We’ve done this dance before. Pull up curbside. Arms easily find their positions, circle the partner – you – facing me. Words are spoken, dry-mouthed, yet they drip with significance. Eyes searching, trying to make contact and failing, because one or the other of us is starting to move to the music neither one of us wants to be hearing. Feet shuffle, move into the right sequence; the tuneless melody has weight, where days before the songs to which we recalled the words were light and airy, even blasted through the state-of-the art stereo system. The engine is humming, yet is not comforting, for it will rev up eventually taking one of us away from the other.
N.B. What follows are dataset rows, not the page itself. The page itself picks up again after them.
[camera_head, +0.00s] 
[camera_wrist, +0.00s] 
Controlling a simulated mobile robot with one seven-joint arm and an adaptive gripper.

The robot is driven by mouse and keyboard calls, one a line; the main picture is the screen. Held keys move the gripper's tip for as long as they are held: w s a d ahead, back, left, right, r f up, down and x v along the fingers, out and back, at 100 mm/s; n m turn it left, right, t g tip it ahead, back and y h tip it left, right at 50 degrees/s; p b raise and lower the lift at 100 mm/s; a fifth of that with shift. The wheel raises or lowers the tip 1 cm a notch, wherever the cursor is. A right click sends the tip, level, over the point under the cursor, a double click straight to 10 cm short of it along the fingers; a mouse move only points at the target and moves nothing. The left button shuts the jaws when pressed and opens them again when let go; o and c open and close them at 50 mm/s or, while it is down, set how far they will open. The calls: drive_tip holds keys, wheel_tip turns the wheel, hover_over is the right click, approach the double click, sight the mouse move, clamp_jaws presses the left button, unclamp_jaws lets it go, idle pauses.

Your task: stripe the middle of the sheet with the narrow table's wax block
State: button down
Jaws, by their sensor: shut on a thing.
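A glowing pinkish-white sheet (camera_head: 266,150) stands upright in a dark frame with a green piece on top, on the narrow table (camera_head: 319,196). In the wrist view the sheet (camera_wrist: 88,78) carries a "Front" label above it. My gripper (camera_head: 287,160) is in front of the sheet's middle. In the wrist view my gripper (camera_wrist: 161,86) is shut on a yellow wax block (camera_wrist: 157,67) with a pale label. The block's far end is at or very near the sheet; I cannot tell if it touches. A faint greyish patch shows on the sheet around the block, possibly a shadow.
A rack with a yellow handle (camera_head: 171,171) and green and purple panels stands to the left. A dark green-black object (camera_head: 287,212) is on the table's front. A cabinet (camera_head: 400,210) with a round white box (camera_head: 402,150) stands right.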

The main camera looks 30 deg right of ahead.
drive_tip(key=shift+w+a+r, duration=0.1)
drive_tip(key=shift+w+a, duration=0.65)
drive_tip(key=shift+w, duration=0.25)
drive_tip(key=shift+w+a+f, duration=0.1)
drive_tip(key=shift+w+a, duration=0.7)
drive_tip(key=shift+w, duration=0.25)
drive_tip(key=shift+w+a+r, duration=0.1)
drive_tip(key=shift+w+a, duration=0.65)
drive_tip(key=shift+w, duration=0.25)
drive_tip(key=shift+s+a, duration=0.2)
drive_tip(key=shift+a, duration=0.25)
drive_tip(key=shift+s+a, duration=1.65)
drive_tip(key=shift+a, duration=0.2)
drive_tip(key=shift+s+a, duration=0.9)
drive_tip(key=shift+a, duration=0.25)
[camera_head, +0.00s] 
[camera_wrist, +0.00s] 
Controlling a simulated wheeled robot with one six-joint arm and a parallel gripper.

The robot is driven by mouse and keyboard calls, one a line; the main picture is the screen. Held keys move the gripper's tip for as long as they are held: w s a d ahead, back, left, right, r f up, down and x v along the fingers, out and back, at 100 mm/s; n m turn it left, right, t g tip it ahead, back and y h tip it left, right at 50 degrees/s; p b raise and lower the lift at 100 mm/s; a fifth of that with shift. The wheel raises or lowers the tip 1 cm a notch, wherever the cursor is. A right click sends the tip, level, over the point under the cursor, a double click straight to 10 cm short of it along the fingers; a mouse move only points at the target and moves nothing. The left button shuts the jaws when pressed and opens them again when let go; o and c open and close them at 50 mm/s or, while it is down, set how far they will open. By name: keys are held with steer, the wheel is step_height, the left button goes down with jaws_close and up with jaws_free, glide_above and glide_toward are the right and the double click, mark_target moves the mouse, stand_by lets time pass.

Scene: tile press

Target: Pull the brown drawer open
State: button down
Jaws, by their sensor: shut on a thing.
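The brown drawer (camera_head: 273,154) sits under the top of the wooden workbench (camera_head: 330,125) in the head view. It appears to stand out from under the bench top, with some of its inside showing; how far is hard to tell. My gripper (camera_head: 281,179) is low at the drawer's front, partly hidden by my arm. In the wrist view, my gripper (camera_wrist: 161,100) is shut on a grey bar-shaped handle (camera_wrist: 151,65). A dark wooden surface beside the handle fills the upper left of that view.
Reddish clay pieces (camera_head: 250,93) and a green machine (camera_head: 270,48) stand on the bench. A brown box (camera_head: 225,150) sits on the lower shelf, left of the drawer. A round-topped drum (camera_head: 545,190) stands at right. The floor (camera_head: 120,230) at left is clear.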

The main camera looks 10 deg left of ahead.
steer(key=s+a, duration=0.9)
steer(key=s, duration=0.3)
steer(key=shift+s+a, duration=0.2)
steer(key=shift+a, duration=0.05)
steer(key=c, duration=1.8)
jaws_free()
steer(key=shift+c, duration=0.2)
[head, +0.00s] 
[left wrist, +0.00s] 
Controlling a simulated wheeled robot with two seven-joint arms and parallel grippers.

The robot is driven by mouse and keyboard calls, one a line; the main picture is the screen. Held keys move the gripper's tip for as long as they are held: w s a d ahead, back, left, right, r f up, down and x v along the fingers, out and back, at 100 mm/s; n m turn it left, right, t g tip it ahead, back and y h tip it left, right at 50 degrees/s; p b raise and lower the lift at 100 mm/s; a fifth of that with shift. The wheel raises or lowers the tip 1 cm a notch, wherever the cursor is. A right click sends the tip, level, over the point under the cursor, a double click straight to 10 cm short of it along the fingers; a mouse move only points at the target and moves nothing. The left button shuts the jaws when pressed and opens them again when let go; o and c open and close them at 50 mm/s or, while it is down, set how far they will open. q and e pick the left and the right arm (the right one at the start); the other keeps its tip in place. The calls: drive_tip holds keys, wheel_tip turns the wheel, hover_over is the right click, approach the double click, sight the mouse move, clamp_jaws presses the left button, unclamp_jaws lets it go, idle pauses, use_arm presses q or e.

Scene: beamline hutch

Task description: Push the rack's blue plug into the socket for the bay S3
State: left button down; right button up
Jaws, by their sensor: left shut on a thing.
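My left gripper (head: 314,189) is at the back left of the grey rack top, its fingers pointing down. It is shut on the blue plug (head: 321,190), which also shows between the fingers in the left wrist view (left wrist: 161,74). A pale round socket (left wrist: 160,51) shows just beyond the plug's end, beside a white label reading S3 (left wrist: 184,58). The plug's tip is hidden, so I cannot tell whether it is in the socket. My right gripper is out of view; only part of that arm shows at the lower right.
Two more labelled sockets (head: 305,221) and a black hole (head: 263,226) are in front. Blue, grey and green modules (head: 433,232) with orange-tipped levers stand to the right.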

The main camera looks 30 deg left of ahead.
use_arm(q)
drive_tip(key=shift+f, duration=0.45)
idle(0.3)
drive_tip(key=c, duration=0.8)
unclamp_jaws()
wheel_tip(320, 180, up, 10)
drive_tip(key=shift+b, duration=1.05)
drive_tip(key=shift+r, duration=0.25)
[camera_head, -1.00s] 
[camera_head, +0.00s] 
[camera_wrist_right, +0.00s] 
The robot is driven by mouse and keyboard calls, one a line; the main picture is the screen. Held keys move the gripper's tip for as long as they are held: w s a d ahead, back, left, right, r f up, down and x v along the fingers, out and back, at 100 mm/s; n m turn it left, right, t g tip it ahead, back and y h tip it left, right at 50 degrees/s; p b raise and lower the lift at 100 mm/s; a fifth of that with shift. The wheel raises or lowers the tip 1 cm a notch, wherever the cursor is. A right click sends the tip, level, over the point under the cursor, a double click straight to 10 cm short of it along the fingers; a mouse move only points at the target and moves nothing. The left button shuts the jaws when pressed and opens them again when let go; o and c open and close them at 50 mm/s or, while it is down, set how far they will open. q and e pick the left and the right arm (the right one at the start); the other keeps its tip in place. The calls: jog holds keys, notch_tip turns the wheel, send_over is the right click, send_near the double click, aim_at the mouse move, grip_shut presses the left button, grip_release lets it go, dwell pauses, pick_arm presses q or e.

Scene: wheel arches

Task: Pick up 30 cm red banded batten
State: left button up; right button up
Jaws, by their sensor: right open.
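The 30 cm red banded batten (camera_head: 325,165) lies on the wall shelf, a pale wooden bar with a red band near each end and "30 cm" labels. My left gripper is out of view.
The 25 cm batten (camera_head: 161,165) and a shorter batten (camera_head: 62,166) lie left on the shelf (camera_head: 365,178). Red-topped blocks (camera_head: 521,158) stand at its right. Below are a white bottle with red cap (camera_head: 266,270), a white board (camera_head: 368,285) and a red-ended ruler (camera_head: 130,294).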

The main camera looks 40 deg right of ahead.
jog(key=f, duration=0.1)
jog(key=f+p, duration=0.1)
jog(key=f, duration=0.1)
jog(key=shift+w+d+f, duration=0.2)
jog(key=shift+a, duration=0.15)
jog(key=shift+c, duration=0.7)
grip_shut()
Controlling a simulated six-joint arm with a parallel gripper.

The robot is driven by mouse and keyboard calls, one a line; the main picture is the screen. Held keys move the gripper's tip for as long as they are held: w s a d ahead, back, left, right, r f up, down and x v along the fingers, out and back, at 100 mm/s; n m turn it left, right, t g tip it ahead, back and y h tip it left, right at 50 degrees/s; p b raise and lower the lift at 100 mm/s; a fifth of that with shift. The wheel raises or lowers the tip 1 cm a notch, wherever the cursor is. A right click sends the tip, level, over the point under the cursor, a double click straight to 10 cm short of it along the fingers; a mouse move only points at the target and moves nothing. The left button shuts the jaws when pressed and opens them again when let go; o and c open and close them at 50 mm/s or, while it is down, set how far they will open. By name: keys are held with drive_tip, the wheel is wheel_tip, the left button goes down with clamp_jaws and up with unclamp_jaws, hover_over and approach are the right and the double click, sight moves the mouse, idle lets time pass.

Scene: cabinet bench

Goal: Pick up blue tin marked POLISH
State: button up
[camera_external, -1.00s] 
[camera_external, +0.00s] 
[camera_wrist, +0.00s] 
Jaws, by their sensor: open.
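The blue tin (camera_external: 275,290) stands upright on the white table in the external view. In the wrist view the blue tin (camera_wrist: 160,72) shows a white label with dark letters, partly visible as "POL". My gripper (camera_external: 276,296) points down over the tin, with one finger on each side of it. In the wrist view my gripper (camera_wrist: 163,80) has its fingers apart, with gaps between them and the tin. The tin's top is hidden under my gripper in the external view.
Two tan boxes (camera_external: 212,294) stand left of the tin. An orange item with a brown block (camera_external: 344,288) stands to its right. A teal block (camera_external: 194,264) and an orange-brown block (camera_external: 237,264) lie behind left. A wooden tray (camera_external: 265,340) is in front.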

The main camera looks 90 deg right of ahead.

Yet this voyage is different. My bags are heavier than the gaps between the words which we don’t have to say because merely two weeks ago, I watched you tear up that old script and throw it out of the window. Naturally, I burst into tears, but from gain, not from loss of that tired volume. And so today, I’m off on a solo adventure, but am not alone. This is the last journey that will be shared through FaceTime and hilariously autocorrected texts, which still can’t quite say what sits inside my heart, for my grasp of the English language will be muddled by canned air and timezones, by jetlag and offbeat routines. It will start on that glorious second my stomach drops and the plane lifts. That moment when the jet steadies and sways and bursts through the clouds.
Over whisky the other night, you told me of your own arduous trek, hiking, mainly, on a trail I did not know, nor could find a map to follow. You found the point at which to stop. You let the walking stick fall by the last stream you passed. Next time, I’ll offer my hand instead, but I think you know and I certainly do, that this path is not one I need to see. You told me that you saw the stars in a clearing there one night, that it was time to make your way from this forest onto a different path. I silently agreed, but wanted to hear your story come to its conclusion.
When I fly back again and watch the sun never set over the course of a night, I’ll be holding my half of a new map. Mine’s going to be an antique, it’s from England, after all, but that’s what will make the road enlightening and somewhat foreign. Your half of the map sits in the glove compartment in an envelope, and eventually, we’ll put them together and select the next route. Until then, we will play a new song, as I step out from the vehicle, dancing no more. Your eyes have found mine, and the light from within contains the music of the universe to which there are no steps, no sequence, merely being for a lifetime.
“I didn’t need these things. I didn’t need them.”